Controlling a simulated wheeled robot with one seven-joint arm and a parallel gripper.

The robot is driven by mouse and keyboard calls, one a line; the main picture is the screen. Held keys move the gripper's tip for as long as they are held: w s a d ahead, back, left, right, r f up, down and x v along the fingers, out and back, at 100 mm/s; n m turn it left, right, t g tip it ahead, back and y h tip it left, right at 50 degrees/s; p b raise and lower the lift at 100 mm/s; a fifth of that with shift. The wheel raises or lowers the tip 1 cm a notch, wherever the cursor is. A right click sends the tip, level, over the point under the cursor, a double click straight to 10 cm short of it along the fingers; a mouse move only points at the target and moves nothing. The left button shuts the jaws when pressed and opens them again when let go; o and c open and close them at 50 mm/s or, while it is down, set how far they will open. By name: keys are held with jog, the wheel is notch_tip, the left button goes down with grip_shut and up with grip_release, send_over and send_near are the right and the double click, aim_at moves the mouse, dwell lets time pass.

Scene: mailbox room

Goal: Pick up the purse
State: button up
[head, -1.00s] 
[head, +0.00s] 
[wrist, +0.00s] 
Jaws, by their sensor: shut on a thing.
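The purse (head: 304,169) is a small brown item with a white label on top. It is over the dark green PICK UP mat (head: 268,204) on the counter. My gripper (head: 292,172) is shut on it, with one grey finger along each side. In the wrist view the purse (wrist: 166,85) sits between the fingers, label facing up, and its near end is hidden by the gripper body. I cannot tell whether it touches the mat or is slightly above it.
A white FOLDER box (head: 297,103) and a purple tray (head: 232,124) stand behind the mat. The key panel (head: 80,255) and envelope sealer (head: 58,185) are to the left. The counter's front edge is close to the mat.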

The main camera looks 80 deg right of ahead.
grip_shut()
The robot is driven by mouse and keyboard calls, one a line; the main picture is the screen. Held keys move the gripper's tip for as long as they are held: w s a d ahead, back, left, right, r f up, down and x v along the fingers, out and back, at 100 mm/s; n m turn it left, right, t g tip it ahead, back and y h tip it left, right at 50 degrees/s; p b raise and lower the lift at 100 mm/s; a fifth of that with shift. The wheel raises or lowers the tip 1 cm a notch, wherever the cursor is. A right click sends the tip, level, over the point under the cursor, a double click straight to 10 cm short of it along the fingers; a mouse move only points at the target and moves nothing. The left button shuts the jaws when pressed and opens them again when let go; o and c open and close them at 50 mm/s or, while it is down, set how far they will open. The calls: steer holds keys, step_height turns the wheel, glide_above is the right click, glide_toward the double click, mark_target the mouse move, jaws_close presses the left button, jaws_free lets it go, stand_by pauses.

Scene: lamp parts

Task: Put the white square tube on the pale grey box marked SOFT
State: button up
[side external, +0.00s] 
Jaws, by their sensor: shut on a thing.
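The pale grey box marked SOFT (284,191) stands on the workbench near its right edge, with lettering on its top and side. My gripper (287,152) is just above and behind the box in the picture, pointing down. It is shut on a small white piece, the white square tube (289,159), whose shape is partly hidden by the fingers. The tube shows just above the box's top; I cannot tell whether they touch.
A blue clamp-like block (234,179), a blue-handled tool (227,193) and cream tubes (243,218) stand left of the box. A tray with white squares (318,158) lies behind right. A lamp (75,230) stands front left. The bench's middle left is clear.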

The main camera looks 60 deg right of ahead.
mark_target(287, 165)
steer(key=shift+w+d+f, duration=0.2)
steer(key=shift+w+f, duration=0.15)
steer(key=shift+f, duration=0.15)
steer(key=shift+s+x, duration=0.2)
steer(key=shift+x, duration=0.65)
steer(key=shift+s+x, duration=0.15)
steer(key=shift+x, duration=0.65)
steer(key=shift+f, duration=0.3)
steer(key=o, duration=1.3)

━━━━━━━━

* PROBLEM DETAILS *
Locate all lines that include the word "Scene" and copy them out.

* RESPONSE BELOW *
Scene: mailbox room
Scene: lamp parts

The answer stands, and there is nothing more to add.